If so, that’s far worse than indicated in statements made so far by Royal Dutch Shell, which has put the amount of oil leaked at the Bonga offshore site at “less than 40,000 barrels,” (1.7 million gallons).
“That could mean anything from 1 gallon to 1.7 million gallons,” John Amos, founder and president of satellite-imaging nonprofit SkyTruth told TPM.
Oil must be at least 1 micron (1/1000th of a millimeter) thick to be seen from a satellite, according to Amos. The visible rainbow sheen, he says, means that the oil could be anywhere from .3 to 10 microns thick, depending on two different sets of guidelines.
Amos used an image from a European Space Agency radar satellite (the ASAR instrument) to determine that as of mid-week, the spill covered an area of 923 square kilometers (356 square miles).
So if the spill is 5 microns thick—the estimate where the two sets of guidelines intersect—the oil would add up to around 1.2 million gallons, Amos said.
Shell has stated that the spill’s thickness is mostly less than 1/100th of a millimeter, or 10 microns, a statement which leaves a big data gap as well.
“If the whole slick is, on average, 10 microns thick, that’s 2.4 million gallons,” Amos said.
Reached for comment, Shell did not acknowledge SkyTruth’s estimate, and and would only reiterate the 40,000 barrel figure.
On Saturday, Shell released an updated, upbeat statement assuring observers that the spill had been contained and was shrinking thanks to the use of dispersals. As the company’s statement reads: “Current estimates based on over flights indicate less than 10,000 barrels of oil remain on the surface of the water.”
The Bonga spill took place Tuesday, December 20, when oil was being transferred between storage ships. The ordinary production capacity of the field was 200,000 barrels a day, and 10 percent of Nigeria’s overall monthly oil production, according to Reuters.
Presumably, Shell would know how much oil it started with on the day of the spill compared to how much remains, according to Amos.
“We have a lot more to hear from Shell about what actually happened at this site,” Amos told TPM.
Shell has been using floating production and storage offloading, or FPSO technology at the Bonga oilfield, “in which crude oil is piped to floating, mobile tanks, usually converted supertankers, rather than fixed platforms. Shuttle tankers collect oil from the FPSO and carry it to market,” as Wired reported earlier this week.
FPSO is a much cheaper way for an oil company to drill offshore, compared to setting up a drilling platform.
In addition, Shell has reported several oil spills off the coast of Nigeria since it began operating there in 2002, which it blames on sabotage and theft.
Amos believes Shell has a big incentive to be more transparent about the Bonga spill: the company recently received the Obama adminstration’s conditional approval to drill in the Arctic.
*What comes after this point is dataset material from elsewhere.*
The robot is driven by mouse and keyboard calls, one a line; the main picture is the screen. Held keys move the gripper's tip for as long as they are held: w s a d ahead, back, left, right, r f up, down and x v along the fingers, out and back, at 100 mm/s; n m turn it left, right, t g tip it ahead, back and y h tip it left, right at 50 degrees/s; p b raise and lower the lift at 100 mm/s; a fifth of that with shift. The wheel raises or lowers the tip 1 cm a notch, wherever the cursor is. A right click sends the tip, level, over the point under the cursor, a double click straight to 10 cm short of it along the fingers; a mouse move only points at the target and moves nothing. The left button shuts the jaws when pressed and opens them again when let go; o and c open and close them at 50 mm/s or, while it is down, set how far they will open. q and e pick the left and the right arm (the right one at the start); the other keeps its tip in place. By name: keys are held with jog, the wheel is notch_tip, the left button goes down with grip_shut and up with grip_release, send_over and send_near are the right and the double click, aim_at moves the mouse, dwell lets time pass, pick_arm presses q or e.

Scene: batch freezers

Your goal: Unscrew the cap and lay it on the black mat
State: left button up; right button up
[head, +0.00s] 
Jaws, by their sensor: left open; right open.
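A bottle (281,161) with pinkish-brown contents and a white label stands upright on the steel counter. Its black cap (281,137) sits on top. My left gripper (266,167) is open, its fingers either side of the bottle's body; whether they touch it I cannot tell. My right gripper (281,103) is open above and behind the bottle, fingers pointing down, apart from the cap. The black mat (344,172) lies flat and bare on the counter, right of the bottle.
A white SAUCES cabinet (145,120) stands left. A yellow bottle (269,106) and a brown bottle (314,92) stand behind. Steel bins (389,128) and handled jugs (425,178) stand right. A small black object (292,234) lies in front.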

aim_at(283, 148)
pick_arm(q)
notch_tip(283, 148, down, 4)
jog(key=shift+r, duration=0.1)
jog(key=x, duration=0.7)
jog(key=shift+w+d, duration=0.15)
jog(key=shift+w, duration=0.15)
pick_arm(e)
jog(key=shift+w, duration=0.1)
“If they weren’t honest [about the Bonga oil spill] and it was discovered they weren’t, I think that would make our government less likely to ease up on drilling restrictions in the Arctic,” he says.
Another recent Shell update states that “survelliance and aerial photos” show the spill breaking up, and that it has not reached the Nigerian coast. SkyTruth hasn’t been able to confirm or debunk this statement so far.
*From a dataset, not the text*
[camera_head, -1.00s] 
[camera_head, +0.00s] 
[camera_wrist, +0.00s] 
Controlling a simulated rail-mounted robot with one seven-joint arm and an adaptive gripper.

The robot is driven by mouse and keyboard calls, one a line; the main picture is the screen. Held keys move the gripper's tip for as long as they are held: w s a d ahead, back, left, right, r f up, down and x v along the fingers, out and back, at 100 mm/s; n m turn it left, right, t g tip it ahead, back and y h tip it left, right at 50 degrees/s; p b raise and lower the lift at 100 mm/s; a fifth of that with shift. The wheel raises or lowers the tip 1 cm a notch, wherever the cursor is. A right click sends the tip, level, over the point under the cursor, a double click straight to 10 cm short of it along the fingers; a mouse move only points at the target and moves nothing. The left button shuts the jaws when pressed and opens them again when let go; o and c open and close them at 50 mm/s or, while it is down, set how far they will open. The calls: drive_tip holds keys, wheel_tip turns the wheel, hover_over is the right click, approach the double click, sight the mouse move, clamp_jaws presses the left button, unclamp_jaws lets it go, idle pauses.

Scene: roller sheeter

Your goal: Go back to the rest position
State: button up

Amos believes Shell has caught on that groups like SkyTruth are using remote sensing to monitor its operations and vet its public statements.
For proof he points to a statement on Shell’s web site, posted after Amos blogged about the size of the Bonga oil slick, stating that while the spill’s extent, “as seen on satellite images, is very large, it’s also very thin.”
Says Amos, “The days when this stuff was so expensive and techie that only oil companies had access to it are over.”